Я скорее болотный царь, чем его игрушечные лебядки,
и потому не лечу на блядки,
у меня везде складки.
Мир, изображаемый Лавут, подлежит скорее ощупыванию, нежели осмыслению. Он преувеличенно, фатально феноменален. Но и лирический субъект как бы вживлен в него и потому лишен опоры для самоопределения в настоящем. Отчужден от себя.

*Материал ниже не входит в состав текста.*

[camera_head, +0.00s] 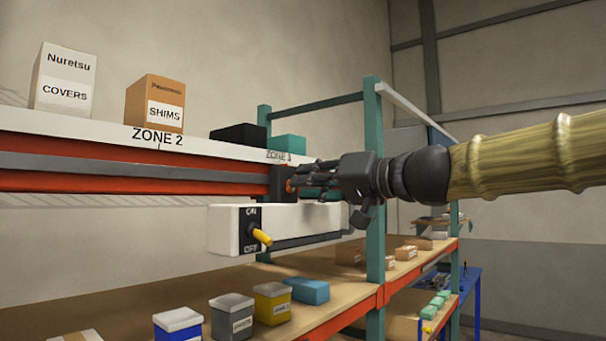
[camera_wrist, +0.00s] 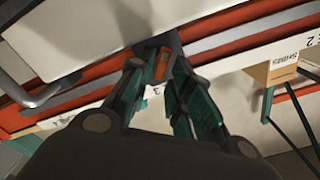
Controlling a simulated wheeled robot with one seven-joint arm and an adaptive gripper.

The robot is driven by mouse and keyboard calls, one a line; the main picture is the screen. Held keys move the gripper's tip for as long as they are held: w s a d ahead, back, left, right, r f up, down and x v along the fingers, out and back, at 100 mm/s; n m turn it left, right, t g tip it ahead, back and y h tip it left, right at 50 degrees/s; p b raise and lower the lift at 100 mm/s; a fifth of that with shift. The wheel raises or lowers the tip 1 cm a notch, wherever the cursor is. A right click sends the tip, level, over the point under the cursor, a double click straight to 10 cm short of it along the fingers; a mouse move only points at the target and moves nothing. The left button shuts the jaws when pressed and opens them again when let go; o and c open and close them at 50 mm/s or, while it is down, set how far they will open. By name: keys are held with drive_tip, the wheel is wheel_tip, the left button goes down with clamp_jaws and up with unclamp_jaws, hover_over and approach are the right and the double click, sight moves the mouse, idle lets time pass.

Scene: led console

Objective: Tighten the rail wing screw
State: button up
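The rail wing screw appears as a small orange piece (camera_wrist: 161,66) on a dark block at the rail in the wrist view. In the head view a bit of orange (camera_head: 290,186) shows at the dark block (camera_head: 278,184), mostly hidden by the fingers. My gripper (camera_head: 298,183) reaches in from the right, level with the block. In the wrist view its teal-padded fingers (camera_wrist: 158,74) stand on either side of the orange piece, with a gap visible between them. I cannot tell whether either finger touches it.
The orange rail (camera_head: 130,178) runs along the shelf edge. Below my gripper hangs a white box (camera_head: 310,216) with a yellow lever switch (camera_head: 262,237). A green post (camera_head: 374,150) stands close to the arm. Cartons labelled COVERS (camera_head: 62,80) and SHIMS (camera_head: 157,105) sit above.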

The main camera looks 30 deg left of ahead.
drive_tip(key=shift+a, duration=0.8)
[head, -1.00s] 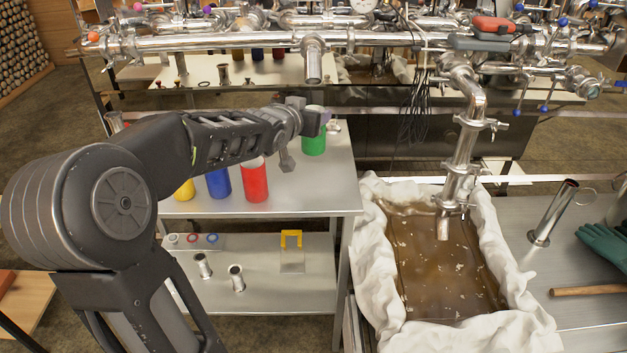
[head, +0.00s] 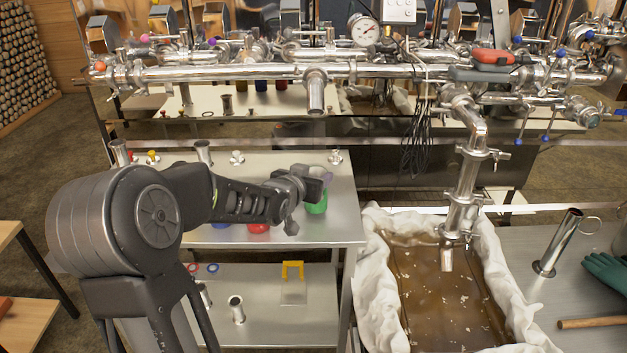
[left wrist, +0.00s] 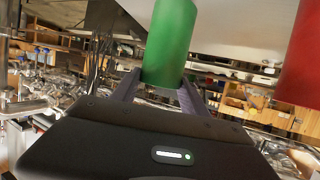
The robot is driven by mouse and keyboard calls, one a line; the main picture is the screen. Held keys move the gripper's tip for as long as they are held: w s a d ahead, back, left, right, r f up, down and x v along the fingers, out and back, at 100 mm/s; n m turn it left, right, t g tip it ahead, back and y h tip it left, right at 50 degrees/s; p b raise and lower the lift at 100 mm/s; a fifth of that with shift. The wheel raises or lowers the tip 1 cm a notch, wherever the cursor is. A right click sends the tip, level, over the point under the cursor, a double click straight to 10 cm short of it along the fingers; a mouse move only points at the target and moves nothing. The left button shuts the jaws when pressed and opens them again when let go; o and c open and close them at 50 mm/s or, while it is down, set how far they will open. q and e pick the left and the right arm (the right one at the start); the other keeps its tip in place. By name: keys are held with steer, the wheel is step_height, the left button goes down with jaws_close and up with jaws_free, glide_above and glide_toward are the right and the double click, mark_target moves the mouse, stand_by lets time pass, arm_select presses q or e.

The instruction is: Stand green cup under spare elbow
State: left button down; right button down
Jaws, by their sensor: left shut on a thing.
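The green cup (head: 317,206) is at the right part of the steel table, partly hidden behind my left gripper (head: 322,180). In the left wrist view the green cup (left wrist: 168,45) stands between the two fingers of my left gripper (left wrist: 158,88), which is shut on it. I cannot tell whether the cup touches the table. A short pipe end (head: 316,92), likely the spare elbow, points down from the long manifold, above and behind the cup. My right gripper is not in view.
Red (head: 258,229) and blue (head: 221,225) cups are mostly hidden behind my left arm; the red cup (left wrist: 300,65) also shows in the wrist view. Right of the table (head: 350,225), another elbow (head: 465,115) ends over a cloth-lined pan (head: 375,300) of brown liquid.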

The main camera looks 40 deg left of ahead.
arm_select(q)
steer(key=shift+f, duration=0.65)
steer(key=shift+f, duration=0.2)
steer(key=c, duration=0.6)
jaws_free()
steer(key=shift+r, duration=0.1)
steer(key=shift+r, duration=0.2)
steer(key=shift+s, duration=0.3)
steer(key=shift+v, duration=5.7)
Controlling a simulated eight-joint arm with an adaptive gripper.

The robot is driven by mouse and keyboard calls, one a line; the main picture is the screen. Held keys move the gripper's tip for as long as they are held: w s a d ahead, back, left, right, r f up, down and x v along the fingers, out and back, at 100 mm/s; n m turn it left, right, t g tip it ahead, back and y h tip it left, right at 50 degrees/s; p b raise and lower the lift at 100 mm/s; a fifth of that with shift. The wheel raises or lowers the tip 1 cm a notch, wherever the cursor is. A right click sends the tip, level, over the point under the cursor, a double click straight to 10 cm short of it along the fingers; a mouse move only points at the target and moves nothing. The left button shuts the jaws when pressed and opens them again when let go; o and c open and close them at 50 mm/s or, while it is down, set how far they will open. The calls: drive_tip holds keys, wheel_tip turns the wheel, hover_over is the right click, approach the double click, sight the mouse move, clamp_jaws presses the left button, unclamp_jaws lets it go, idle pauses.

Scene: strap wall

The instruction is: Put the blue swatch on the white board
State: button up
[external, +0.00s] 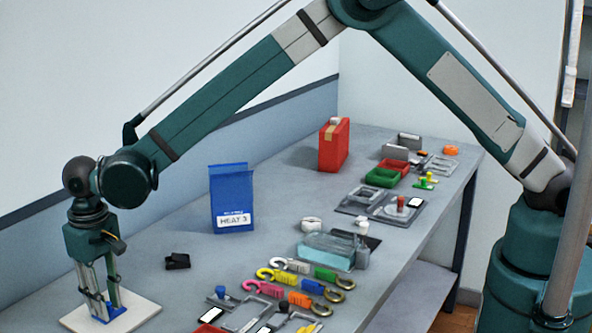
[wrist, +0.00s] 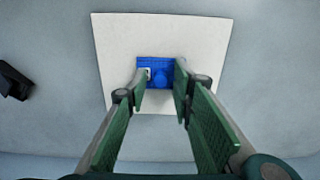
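The white board (external: 140,312) lies flat on the table at the near left; it also shows in the wrist view (wrist: 205,35). My gripper (external: 102,302) points down over the swatch.
A small black object (external: 177,261) lies right of the board. A blue bag (external: 231,198) and a red box (external: 333,145) stand farther back. Several coloured hooks (external: 300,283) and grey trays (external: 240,315) crowd the front edge. The table around the board is mostly clear.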

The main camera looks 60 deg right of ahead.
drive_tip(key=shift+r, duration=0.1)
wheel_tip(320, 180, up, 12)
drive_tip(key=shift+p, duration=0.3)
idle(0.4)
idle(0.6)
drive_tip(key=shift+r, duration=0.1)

Мне бы хотелось познакомиться с собой только теперь
навещать себя узнавать как дела
удивляться что не расходятся швы
после таких операций,
когда почти зашиваешь в себе неглинку
как ты там спрашивать ее носишь?
Попытки самоидентификации приводят героиню лишь к возрастанию неуверенности, ощущению заброшенности и покинутости. И здесь возникает тема, принципиальная для Лавут и в таком ключе, пожалуй, именно ею и открытая. Ибо если персональную идентичность определить невозможно, то — и именно в этом отказе — проявляется идентичность поколенческая.

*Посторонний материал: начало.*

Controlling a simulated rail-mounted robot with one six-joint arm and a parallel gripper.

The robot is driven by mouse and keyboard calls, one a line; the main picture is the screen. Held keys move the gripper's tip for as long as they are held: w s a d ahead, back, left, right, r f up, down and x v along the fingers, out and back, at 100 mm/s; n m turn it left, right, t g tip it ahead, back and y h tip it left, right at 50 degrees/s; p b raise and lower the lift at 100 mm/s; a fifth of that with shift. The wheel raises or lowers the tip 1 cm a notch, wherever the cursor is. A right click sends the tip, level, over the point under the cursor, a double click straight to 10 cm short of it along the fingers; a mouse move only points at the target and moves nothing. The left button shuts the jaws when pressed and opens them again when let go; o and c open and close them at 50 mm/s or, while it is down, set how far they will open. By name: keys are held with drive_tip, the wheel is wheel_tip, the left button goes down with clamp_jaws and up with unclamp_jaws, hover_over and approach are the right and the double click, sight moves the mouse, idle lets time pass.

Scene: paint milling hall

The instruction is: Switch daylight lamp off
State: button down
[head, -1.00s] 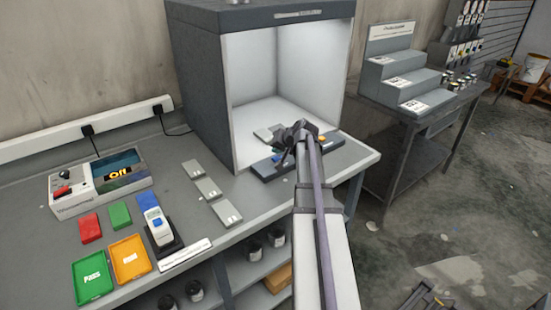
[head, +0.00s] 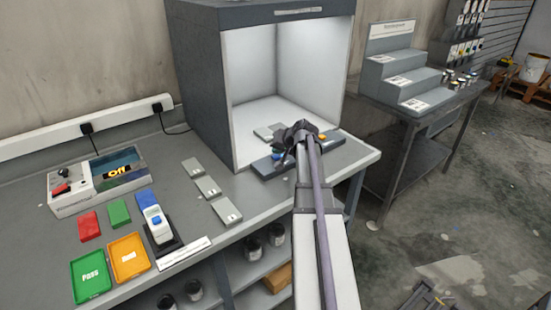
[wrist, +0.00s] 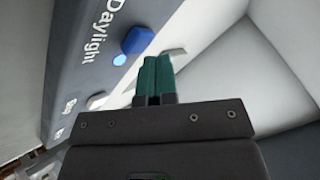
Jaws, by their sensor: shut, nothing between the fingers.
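The light booth (head: 187,75) stands on the bench with a bright white interior. A dark control strip (head: 262,167) lies along its front, partly hidden by my arm. In the wrist view the strip bears a "Daylight" label (wrist: 100,32), a blue button (wrist: 137,41) and a small indicator (wrist: 119,61) that looks lit pale blue. The blue button also shows in the head view (head: 278,155). My gripper (wrist: 157,62) has its green fingers together and empty, beside the blue button in the picture. I cannot tell whether they touch it.
A pale button (wrist: 97,100) sits further along the strip, and an orange one (head: 322,137) at its right end. Grey sample plates (head: 207,187) lie left of the booth.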

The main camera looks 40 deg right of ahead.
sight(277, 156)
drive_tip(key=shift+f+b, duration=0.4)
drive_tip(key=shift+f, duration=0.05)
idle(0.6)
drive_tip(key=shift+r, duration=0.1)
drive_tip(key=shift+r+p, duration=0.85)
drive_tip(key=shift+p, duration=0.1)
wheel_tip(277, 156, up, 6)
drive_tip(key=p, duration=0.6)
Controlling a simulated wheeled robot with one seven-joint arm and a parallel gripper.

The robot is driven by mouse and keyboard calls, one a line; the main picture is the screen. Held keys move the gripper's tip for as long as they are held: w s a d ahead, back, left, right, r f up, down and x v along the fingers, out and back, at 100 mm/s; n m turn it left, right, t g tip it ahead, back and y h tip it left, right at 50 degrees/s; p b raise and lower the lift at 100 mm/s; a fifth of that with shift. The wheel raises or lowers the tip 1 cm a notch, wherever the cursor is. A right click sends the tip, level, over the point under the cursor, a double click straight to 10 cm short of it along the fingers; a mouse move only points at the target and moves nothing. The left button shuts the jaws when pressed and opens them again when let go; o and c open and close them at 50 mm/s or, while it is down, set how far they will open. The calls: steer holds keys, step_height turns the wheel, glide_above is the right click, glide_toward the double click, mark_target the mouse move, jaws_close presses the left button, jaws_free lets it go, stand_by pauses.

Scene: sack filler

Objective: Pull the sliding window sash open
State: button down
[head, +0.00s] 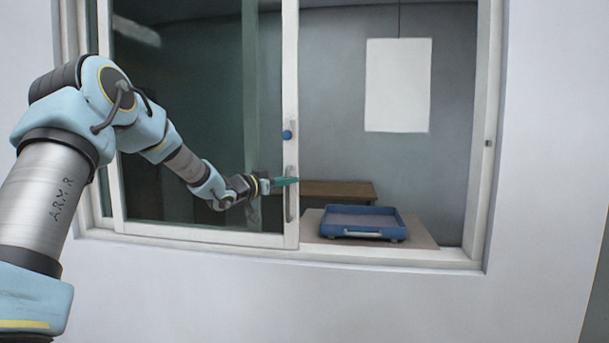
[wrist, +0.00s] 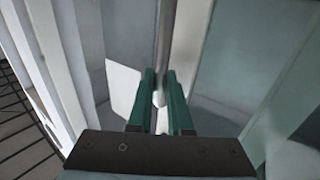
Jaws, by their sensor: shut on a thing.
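The sliding window sash (head: 290,70) has a white frame and dark glass and stands over the left part of the window. A slim upright pull handle (head: 291,205) is on its right stile, below a round blue knob (head: 287,135). My gripper (head: 290,181) reaches this handle from the left. In the wrist view, the green fingers of my gripper (wrist: 163,97) are closed around an upright grey bar (wrist: 165,40), the handle. The fingers hide part of the bar. To the right of the sash, the window shows a clear view into the room.
A blue tray (head: 362,211) with a pale handle sits on a board (head: 425,238) behind the window's right part. A brown wooden bench (head: 337,187) stands behind it. A white panel (head: 398,85) hangs on the back wall. The white window frame (head: 488,150) bounds the right side.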

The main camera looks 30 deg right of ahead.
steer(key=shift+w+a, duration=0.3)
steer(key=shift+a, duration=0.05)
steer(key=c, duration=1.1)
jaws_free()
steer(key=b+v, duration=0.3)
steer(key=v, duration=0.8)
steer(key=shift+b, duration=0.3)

Отказ от общезначимых обобщений, сконцентрированных в языке “культуры”, “традиции”, в пользу эмпирики частного опыта, — шаг, к которому поколение, рожденное в первой половине 70-х, вынудили известные исторические обстоятельства. Потому и история для него — пожалуй, лишь смена “декораций”, “знаков эпохи”. Коллективная же идентичность сфокусирована во времени, когда каждый такой знак обретал статус символа. Детство, проживаемое в инфантильную эпоху, эпоху застоя, у всех без исключения было общим. Героиня Лавут возвращается к воспоминаниям того времени как к своего рода “матрице идентичности”, как к той основе, которая дана теперь лишь в отчуждающей памяти. Брежневская эпоха для поколения тридцатилетних — это идеальное эпическое прошлое с поправкой на ностальгию и неравнозначность частного и исторического опыта. Разрыв эпох переживается как травма, как место утраты:
Помню ли я, спроси, тот беззвучный шепот
карандаша, рисующего на парте
Вучека, символ зимней олимпиады?
Помню ли я, как прятаться в раздевалке
между вешалок в зимнем и демисезонном,
искать несуществующий подпол,
где можно пересидеть звонки, уборку листьев
в Щемиловском парке, сделать из молока
чернила, из хлеба чернильницу, из кожи бумагу,
пока раздают солянку, пока в карауле
у портрета Зои Космодемьянской
почесываются девочки в шерстяных платьях?
Сходим потом в музей боевой славы,
где хранятся мои русые волосы, белые ногти,
почитаешь, что я писала все это время, —
я уже не помню.
В этом “не помню” — как бы формула afterpoem. Поэзия невозможна, потому что язык поэтического выражения, оказалось, нельзя взять в будущее. Смыслы очутились по одну сторону временнбого разрыва, слова — по другую. Потому лавутовский “быт” помещается где-то между инфантильным и инфернальным, родным и отчужденным, прошлым и настоящим. Поэтический мир, сконструированный по принципу восполнения лакуны.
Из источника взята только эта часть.